Há um novo paradigma logístico nos conflitos do Século XXI...
*LRCA Defense Consulting - 30/12/2025
Os campos de batalha de 2025 pouco se parecem com as imagens gravadas em guerras anteriores. Em trincheiras ucranianas, não são mais caminhões militares que levam munição, água e alimentos às posições mais avançadas. São drones terrestres e aéreos que, silenciosamente, atravessam zonas perigosas para reabastecer combatentes. Esta mudança fundamental na logística militar representa uma das transformações mais significativas na arte da guerra desde a mecanização das forças armadas.
A guerra na Ucrânia tornou-se um laboratório em tempo real para inovações militares, especialmente no uso de veículos aéreos não tripulados. O que começou como uma necessidade tornou-se doutrina: drones não são mais apenas ferramentas de reconhecimento ou armas de ataque, mas a espinha dorsal da logística tática moderna.
A logística da "última milha" transformada
Em algumas brigadas ucranianas de elite, como a 3ª Brigada de Assalto e
unidades Azov, os números são impressionantes. Entre 50% e 80% das entregas de
suprimentos na zona mais avançada já são realizadas por robôs terrestres e
multirrotores pesados, substituindo completamente os veículos tripulados nas
áreas mais perigosas. Uma brigada específica relatou que seus robôs terrestres
transportam cerca de 40 toneladas de carga por semana para cinco batalhões,
chegando a responder por aproximadamente 80% da logística de linha de frente em
condições favoráveis de terreno.
Os motivos para essa transformação são claros: veículos convencionais tornaram-se alvos fáceis diante da saturação de drones de reconhecimento e ataque. A ameaça constante de UAVs russos transformou cada movimento de caminhão ou blindado em uma operação de alto risco. A resposta ucraniana foi criar um "método alternativo de entrega" que reduz drasticamente a vulnerabilidade humana.

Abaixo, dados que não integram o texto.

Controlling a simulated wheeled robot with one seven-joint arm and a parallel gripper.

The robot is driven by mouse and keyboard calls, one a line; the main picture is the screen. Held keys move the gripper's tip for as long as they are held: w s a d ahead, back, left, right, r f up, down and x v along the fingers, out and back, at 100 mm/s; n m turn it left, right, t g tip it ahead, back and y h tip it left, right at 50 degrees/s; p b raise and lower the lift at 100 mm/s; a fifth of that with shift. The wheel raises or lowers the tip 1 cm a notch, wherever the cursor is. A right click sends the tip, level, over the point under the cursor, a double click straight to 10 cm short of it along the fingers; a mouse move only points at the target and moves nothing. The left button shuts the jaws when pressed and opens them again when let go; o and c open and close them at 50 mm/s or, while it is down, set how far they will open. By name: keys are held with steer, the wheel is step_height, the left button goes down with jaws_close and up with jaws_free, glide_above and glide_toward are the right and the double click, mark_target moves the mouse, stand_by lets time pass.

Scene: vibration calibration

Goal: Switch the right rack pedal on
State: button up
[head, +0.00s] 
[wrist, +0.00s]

Outra brigada de Assalto Aéreo reportou 10 a 12 toneladas mensais entregues por robôs, equivalendo a aproximadamente 80% dos suprimentos de primeira linha. Estes dados demonstram não apenas a viabilidade técnica, mas a escalabilidade da solução quando há número suficiente de sistemas disponíveis.
O ciclo industrial: da encomenda ao campo em 24 horas
A guerra ucraniana também revolucionou a cadeia de suprimentos de
equipamentos militares. Em vez de grandes estoques centralizados e vulneráveis,
unidades já encomendam drones diretamente a fabricantes ou plataformas digitais
de aquisição, com ciclos de 24 horas entre pedido e entrega na linha de frente.
Esta logística just-in-time reduz a necessidade de armazéns intermediários e
minimiza perdas por ataques a depósitos.
A Ucrânia desenvolveu capacidade de produção em escala industrial, multiplicando sua fabricação de drones em mais de 100 vezes desde 2022, atingindo milhões de unidades anuais. Esta produção massiva converteu os VANTs táticos em "arma central" do conflito, democratizando o acesso a capacidades que antes eram restritas a grandes potências.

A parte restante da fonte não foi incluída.